| Task prompt |
Begin at the first line of the data and copy each line through the one containing "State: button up", that line included, with no pictures.

━━ Recorded data

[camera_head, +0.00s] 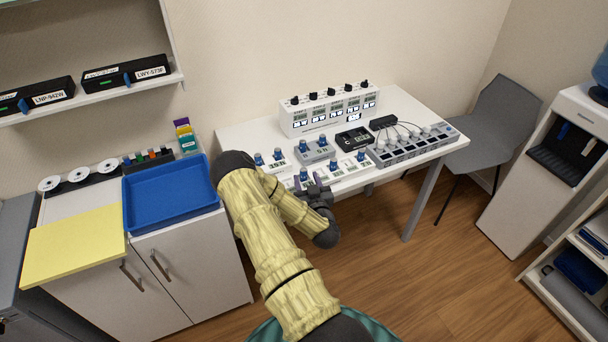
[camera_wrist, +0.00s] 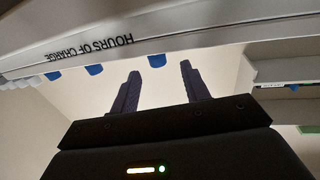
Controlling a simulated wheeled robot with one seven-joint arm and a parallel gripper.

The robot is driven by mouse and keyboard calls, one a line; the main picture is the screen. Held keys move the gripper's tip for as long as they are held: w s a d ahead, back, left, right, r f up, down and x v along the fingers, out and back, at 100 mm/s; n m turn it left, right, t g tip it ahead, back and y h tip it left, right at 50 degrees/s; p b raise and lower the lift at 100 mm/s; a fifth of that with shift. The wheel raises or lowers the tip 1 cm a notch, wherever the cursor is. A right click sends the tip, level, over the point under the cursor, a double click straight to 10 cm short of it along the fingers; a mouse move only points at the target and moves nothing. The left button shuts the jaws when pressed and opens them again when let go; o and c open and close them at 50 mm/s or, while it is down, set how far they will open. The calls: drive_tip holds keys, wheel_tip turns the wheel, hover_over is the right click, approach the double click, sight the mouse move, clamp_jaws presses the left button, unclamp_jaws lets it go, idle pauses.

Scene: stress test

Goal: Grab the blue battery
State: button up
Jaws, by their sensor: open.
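Several small blue batteries stand upright in low white and grey holders on the white table; one battery (camera_head: 304,173) is at the near edge, another (camera_head: 333,163) to its right, and another (camera_head: 258,158) to its left. My gripper (camera_head: 316,187) is at the table's front edge, close to the near battery; my arm hides part of the holders. In the wrist view my gripper (camera_wrist: 160,78) has its two dark fingers apart with nothing between them. Blue ends (camera_wrist: 94,69) show along a white edge beyond, one (camera_wrist: 156,60) near the gap between the fingers.
A white box with displays and black knobs (camera_head: 330,111) stands at the back of the table (camera_head: 408,103). A grey strip with cables (camera_head: 410,146) lies at the right. A blue tray (camera_head: 170,195) sits on the left cabinet. A grey chair (camera_head: 495,120) stands right of the table.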

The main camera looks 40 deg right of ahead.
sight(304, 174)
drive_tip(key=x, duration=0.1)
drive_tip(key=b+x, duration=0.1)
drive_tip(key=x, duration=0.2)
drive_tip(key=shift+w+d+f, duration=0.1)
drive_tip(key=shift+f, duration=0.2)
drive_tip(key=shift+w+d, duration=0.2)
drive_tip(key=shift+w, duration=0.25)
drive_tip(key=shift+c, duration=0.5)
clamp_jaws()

━━━━

| Answer in full |
[camera_head, +0.00s] 
[camera_wrist, +0.00s] 
Controlling a simulated wheeled robot with one seven-joint arm and a parallel gripper.

The robot is driven by mouse and keyboard calls, one a line; the main picture is the screen. Held keys move the gripper's tip for as long as they are held: w s a d ahead, back, left, right, r f up, down and x v along the fingers, out and back, at 100 mm/s; n m turn it left, right, t g tip it ahead, back and y h tip it left, right at 50 degrees/s; p b raise and lower the lift at 100 mm/s; a fifth of that with shift. The wheel raises or lowers the tip 1 cm a notch, wherever the cursor is. A right click sends the tip, level, over the point under the cursor, a double click straight to 10 cm short of it along the fingers; a mouse move only points at the target and moves nothing. The left button shuts the jaws when pressed and opens them again when let go; o and c open and close them at 50 mm/s or, while it is down, set how far they will open. The calls: drive_tip holds keys, wheel_tip turns the wheel, hover_over is the right click, approach the double click, sight the mouse move, clamp_jaws presses the left button, unclamp_jaws lets it go, idle pauses.

Scene: stress test

Goal: Grab the blue battery
State: button up

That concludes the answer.